\(f_a(x)=x•ln(x)-a• x\) Mit \(a=1\):
\(f_1(x)=x•ln(x)- x\)
\(f'_1(x)=ln(x)+x•\frac{1}{x}- 1\)
\(f'_1(x)=ln(x)\)
\(f_1(u)=u•ln(u)- u\)
\(f'_1(u)=ln(u)\)
Tangentengleichung:
\(\frac{y-(u•ln(u)- u)}{x-u}=ln(u)\)
Nullstelle: \(y=0\)
\(\frac{0-(u•ln(u)- u)}{x-u}=ln(u)\)
\(-(u•ln(u)- u)=ln(u)•(x-u)\)
\(-u•ln(u)+u=ln(u)•x-ln(u)•u\)
\(u=ln(u)•x\)
\(x=\frac{u}{ln(u)}\)
Schnitt mit der y-Achse: \(x=0\)
\(\frac{y-(u•ln(u)- u)}{0-u}=ln(u)\)
\(\frac{y+(u•ln(u)- u)}{u}=ln(u)\)
\(y+(u•ln(u)- u)=ln(u)•u\)
\(y-(-u•ln(u)+ u)=ln(u)•u\)
\(y=ln(u)•u+(-u•ln(u)+ u)\)
\(y=ln(u)•u-u•ln(u)+ u\)
\(y= u\)
Dreiecksfläche:
\(A(u)= \frac{1}{2}•u•\frac{u}{ln(u)} \)
\(A(u)= \frac{u^2}{2•ln(u)} \)
\(A'(u)=\frac{2u•2 ln(u)-u^2•\frac{2}{u}}{4•ln^{2}(u)} \)

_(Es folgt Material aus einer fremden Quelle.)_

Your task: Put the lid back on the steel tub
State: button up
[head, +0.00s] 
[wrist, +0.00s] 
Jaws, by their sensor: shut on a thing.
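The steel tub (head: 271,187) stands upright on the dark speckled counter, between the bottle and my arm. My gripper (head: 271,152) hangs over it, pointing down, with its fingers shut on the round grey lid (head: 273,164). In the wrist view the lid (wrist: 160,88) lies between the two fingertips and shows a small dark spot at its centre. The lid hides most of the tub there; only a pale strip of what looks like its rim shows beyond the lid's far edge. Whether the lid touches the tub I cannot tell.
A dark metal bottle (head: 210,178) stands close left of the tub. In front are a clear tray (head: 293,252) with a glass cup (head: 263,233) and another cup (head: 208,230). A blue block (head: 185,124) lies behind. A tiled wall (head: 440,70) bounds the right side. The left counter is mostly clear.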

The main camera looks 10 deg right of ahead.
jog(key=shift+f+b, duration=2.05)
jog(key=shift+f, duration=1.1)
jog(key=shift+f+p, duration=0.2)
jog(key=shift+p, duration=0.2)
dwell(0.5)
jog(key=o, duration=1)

\(A'(u)=\frac{4u• ln(u)-2u}{4•ln^{2}(u)} \)
\(\frac{4u• ln(u)-2u}{4•ln^{2}(u)}=0 \)
\(2u• ln(u)=u \)
\(2u• ln(u)-u=0 \)
\(u•(2• ln(u)-1)=0 \)
\(u_1=0\)
\(2• ln(u)=1 \)
\(ln(u)=\frac{1}{2} \)
\( e^{ln(u)}=e^{\frac{1}{2}} \)
\( u= e^{\frac{1}{2}} \)
\(A(e^{\frac{1}{2}})= \frac{1}{2}•e^{\frac{1}{2}}•\frac{e^{\frac{1}{2}}}{ln(e^{\frac{1}{2}})} \) mit \(\ln(e)=1\)
\(A= 0,25•e\)